If you're working in the grill, it will be hot. If you're working in the drive thru, it will be hot in the summer and painfully cold in the winter. No matter where you're working or what season it is, your feet will probably hurt at the end of the day.
Having said that, fast food manager jobs aren't going anywhere, especially if you work at McDonald's. Despite the numerous protests that McDonald's is causing Americans to become obese, sales keep increasing and the restaurants can be found on every corner. Even if you lose your job at one location, it's easy to go down the street and apply to for another one. I've seen it happen more times than I can count.
A career as a fast-food manager is not for everybody. The wages are decent; however, you will often go home physically and mentally exhausted.

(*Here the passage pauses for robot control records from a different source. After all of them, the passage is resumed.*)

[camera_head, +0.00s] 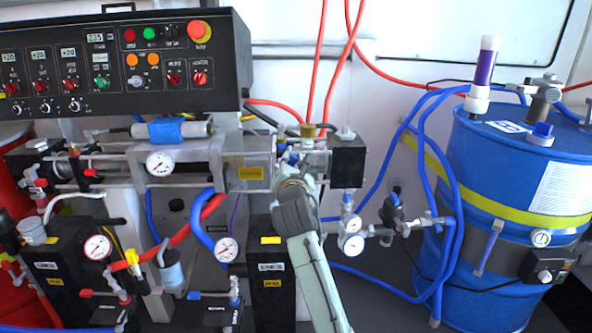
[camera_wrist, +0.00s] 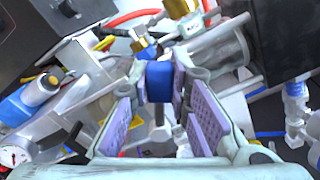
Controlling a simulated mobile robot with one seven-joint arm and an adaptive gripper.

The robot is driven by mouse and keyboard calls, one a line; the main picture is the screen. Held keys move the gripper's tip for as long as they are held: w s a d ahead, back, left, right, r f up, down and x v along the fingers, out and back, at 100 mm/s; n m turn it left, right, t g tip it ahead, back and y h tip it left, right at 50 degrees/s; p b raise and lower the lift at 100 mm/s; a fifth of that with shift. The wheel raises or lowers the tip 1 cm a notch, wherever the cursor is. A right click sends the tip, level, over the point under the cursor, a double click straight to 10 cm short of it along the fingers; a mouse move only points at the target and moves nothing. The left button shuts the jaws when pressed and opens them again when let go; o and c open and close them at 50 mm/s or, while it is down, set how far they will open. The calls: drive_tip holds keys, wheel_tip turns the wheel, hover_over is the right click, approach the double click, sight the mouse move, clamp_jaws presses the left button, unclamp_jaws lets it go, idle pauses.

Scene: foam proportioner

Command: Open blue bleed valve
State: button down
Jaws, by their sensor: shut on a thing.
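My gripper (camera_wrist: 160,84) shows in the wrist view with its purple-padded fingers closed around a blue block-like piece (camera_wrist: 159,76), which looks like the handle of the blue bleed valve. The fingertips touch it on both sides. In the head view, my gripper (camera_head: 290,172) reaches up to the fittings at the right end of the clear pump block, left of a black block. There my gripper and wrist hide most of the valve. Small blue parts show just above the gripper, but I cannot tell which one is the handle.
A black control panel (camera_head: 110,62) overhangs the pump at upper left. A blue drum (camera_head: 500,225) stands at right. Blue hoses and gauges (camera_head: 352,245) are right of my arm. Red hoses (camera_head: 316,65) hang above. A black block (camera_head: 347,163) sits close beside my gripper.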

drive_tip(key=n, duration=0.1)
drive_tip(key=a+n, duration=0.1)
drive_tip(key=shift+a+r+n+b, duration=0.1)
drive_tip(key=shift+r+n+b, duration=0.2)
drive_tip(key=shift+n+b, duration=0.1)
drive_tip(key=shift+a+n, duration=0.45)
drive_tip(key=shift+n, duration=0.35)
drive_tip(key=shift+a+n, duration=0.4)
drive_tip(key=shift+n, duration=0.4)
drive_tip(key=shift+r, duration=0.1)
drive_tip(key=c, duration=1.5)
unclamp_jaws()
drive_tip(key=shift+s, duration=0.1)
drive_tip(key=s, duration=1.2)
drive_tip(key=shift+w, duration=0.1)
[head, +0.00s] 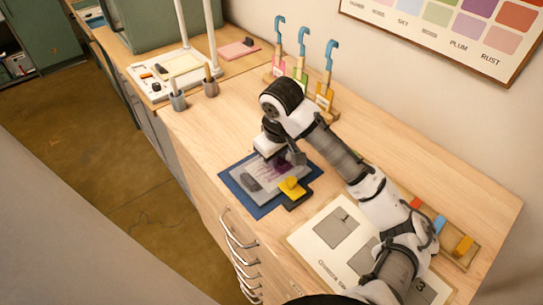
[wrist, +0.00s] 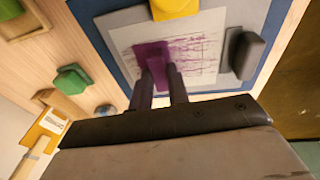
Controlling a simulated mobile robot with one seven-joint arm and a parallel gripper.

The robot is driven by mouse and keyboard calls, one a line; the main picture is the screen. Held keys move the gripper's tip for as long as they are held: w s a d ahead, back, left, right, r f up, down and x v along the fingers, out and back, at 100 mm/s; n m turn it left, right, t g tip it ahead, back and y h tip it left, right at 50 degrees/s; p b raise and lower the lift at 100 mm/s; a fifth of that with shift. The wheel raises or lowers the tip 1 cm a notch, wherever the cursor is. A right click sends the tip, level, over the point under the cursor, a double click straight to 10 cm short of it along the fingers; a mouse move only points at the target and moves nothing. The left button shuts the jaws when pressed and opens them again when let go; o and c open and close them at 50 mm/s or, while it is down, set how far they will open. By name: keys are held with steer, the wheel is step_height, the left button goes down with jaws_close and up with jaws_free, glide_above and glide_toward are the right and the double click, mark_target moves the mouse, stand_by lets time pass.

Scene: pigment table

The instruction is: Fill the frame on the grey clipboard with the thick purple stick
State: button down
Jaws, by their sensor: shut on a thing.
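My gripper (wrist: 162,88) is shut on the thick purple stick (wrist: 152,56), whose end is down at the sheet; I cannot tell whether it touches. The grey clipboard (wrist: 118,28) bears a pale sheet (wrist: 205,72) with ragged purple strokes across its middle and pale patches between them and at its edges. The frame's outline is not clear. In the head view, the clipboard (head: 238,194) lies on a dark blue mat (head: 230,177), and my gripper (head: 284,156) is over its far part, hiding the stick and some of the sheet.
A dark grey block (head: 251,184) lies on the clipboard's left side. A yellow piece (head: 292,187) sits at its near right edge. A numbered white board (head: 330,238) lies to the right. Blue-hooked tools (head: 302,55) stand behind, and two cups (head: 178,101) stand far left.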

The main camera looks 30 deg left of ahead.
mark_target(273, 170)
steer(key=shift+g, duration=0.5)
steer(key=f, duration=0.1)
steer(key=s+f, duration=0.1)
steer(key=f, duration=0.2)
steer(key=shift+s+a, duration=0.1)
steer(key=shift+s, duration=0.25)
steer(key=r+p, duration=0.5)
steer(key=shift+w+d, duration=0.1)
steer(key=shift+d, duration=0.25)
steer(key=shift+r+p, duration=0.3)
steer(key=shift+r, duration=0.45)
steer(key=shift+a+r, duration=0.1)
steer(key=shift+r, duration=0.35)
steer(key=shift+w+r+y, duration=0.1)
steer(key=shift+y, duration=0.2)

You will end up working most weekends and holidays; if you are raising a family, this might take its toll after awhile. If you're looking for benefits such as health insurance and paid vacation, you might not get them.
It's not all bad, though. After being screamed at by the 14th customer of the day because the fries aren't hot enough, you'll bond with your co-workers over how amazingly rude people can be. You'll celebrate together each time you achieve goals for drive-thru times. You'll work with high school students, middle-aged moms, and senior citizens, and you might even start to treat each other like family. It could be a lot worse, right?